The Central Bank of Kenya (CBK) disclosed the acceptance of Sh8.9 billion of submitted bids yesterday of which Sh4.9 billion represented competitive bids.
Despite the reduced demand for the Treasury bills, average interest rates of accepted bids edged further up with the return on the shortest-dated 91-day paper for instance rising to 12.352 percent from 12.233 percent previously.
Returns on the 182 and 364-day Treasury bills similarly rose to 12.392 percent and 12.728 percent from 12.322 and 12.708 percent, respectively last week.
The pressure on returns is attributable to investors demanding higher risk-adjusted returns in the face of rising inflation and increased domestic financing requirements on the exchequer.
The fall of interest in the Treasury bill auction has coincided with a higher interbank lending rate, which implies tighter financing conditions between banks on overnight lending facilities.

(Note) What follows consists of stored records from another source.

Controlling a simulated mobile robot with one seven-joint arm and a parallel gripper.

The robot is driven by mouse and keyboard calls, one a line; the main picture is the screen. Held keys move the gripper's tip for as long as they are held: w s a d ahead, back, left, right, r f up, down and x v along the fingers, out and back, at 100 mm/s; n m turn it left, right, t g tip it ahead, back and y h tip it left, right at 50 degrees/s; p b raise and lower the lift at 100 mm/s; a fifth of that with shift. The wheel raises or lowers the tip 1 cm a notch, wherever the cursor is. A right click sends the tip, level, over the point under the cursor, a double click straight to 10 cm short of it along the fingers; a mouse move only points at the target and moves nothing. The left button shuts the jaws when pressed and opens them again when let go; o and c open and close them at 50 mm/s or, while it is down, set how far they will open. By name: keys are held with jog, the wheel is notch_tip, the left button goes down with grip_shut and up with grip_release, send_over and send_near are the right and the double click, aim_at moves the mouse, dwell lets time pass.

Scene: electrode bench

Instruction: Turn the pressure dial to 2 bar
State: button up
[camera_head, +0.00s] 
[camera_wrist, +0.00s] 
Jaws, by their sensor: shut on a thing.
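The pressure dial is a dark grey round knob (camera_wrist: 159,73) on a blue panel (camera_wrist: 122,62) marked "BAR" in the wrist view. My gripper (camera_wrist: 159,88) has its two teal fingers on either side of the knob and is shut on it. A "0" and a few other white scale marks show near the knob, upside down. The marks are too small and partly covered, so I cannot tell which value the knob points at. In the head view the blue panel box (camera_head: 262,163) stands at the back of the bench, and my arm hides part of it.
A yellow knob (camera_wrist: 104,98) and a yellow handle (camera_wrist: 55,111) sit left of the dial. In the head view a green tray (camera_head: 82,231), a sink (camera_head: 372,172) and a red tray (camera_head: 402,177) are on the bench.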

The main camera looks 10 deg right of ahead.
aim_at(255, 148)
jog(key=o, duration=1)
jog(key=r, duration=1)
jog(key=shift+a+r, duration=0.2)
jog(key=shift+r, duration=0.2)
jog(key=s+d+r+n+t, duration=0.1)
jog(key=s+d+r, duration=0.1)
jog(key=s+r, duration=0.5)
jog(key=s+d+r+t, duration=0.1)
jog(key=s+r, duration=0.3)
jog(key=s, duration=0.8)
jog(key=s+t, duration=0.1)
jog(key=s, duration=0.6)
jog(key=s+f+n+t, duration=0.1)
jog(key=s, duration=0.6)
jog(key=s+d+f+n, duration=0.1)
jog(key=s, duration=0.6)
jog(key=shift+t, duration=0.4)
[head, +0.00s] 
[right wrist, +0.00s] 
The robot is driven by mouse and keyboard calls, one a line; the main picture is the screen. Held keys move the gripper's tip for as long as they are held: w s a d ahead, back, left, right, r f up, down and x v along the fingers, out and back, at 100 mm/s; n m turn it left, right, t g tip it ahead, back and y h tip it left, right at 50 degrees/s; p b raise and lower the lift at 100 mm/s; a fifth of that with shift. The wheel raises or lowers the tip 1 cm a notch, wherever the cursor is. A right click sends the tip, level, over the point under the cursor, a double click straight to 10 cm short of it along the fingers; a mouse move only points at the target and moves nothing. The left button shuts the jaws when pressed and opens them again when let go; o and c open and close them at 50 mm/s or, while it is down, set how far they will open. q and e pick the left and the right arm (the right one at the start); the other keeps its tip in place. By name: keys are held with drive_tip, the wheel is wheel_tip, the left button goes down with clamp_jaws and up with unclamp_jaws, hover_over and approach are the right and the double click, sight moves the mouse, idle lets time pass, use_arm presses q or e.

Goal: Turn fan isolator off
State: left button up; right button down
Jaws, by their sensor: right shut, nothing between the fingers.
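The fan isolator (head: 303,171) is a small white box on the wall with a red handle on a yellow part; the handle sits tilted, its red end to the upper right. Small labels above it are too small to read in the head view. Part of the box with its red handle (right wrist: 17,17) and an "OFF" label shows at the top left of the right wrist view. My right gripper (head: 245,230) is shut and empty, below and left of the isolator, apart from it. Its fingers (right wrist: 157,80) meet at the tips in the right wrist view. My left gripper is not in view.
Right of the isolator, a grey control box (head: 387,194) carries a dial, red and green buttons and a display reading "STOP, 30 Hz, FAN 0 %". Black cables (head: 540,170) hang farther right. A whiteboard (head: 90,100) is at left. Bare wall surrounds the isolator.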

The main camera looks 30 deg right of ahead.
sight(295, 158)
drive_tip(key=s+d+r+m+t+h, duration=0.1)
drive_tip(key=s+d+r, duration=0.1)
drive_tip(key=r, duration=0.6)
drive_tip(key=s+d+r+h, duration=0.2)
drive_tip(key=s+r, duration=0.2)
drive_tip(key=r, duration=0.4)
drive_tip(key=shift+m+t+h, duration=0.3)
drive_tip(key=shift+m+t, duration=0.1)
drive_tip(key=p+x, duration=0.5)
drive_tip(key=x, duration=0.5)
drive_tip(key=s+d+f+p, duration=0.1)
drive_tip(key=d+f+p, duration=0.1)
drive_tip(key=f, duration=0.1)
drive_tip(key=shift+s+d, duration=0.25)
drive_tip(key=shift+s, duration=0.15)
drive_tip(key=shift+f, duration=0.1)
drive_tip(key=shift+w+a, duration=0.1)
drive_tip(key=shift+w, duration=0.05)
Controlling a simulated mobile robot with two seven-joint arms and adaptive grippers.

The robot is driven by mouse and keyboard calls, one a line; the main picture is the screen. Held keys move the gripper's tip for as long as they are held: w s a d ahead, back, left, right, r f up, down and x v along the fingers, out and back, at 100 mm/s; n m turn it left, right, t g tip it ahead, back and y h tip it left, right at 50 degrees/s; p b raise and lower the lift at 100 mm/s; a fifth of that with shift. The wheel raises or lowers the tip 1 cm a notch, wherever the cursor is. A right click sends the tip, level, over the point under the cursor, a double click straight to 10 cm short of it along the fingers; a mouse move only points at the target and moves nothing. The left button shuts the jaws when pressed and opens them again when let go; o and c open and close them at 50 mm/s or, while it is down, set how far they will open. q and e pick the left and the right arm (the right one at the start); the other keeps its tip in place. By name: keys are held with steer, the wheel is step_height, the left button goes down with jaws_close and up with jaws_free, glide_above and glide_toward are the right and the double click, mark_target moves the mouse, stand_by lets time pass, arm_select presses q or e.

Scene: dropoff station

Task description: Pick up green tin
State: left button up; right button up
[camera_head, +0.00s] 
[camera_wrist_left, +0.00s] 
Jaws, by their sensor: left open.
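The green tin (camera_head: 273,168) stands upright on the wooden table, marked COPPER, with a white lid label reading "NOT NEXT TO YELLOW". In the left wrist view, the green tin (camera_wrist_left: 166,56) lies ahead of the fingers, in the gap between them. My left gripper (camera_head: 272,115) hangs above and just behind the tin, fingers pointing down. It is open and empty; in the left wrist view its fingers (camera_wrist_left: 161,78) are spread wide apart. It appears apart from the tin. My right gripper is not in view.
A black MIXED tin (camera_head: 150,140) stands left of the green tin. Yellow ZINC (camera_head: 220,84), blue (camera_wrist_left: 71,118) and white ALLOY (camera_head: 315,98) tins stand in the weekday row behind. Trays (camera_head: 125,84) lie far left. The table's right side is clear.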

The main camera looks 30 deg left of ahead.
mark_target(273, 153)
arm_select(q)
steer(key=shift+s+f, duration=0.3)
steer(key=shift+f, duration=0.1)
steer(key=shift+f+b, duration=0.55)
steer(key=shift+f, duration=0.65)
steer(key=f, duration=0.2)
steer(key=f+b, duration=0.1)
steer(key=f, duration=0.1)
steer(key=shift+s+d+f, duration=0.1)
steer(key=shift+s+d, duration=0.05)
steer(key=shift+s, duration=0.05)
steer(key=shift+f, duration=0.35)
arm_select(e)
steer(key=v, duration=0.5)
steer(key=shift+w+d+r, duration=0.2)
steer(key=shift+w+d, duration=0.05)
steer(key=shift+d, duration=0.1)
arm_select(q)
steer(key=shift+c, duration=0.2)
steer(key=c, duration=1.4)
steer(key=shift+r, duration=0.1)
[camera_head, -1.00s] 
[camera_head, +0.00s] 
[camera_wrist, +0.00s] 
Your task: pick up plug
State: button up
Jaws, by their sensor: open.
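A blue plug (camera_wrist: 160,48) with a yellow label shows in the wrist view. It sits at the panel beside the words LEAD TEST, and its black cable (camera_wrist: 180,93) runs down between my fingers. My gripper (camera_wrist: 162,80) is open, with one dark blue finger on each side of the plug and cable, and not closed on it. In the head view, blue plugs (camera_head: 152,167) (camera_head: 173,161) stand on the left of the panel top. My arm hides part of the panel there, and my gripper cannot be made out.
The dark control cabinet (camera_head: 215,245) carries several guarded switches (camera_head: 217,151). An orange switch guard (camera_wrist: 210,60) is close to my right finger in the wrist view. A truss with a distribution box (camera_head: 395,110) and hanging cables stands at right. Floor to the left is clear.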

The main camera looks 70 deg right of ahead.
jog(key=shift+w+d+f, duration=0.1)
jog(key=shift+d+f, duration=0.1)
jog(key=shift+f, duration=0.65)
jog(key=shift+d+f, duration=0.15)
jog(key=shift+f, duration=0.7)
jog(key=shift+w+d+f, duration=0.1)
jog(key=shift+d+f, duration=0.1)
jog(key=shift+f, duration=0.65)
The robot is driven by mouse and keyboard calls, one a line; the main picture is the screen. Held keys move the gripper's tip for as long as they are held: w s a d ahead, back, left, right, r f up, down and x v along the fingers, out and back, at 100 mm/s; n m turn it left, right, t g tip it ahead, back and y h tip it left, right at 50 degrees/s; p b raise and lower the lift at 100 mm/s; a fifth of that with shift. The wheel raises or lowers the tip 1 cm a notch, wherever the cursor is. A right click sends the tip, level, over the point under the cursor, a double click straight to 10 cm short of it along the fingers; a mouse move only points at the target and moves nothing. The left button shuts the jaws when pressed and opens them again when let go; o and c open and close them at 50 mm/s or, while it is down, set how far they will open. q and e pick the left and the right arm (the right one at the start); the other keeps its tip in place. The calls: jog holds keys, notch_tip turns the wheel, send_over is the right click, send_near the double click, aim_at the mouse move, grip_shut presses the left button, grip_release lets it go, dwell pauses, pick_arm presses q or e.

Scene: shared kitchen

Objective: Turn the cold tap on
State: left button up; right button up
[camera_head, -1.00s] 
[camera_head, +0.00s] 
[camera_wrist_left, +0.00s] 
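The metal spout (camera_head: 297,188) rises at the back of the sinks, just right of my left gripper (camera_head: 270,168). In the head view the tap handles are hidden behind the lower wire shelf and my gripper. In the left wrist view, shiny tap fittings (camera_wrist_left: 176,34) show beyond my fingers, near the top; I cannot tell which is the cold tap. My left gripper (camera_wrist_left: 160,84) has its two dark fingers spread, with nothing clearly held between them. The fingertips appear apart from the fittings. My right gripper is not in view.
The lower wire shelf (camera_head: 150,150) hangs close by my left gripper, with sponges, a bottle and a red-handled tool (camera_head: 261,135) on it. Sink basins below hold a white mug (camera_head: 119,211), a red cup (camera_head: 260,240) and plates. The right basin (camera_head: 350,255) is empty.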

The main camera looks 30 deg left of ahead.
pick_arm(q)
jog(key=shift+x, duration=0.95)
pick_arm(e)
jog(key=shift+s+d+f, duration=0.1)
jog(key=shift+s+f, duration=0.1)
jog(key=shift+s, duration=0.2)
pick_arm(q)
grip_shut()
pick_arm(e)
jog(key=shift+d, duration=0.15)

Secondary data from the CBK shows the interbank lending rate had edged up to 13.52 percent as of Wednesday.
A week ago, CBK indicated liquidity in the money market had decreased as receipts to the government rose faster than government payments in the opposite direction.
Commercial banks, the major participants in the buying of Treasury bills, were short of the 4.25 percent cash reserves requirement by Sh18.2 billion.
Investor bias for the shorter end of the auction continued with the bulk of the reduced bids or Sh7.1 billion being placed on the 91-day paper.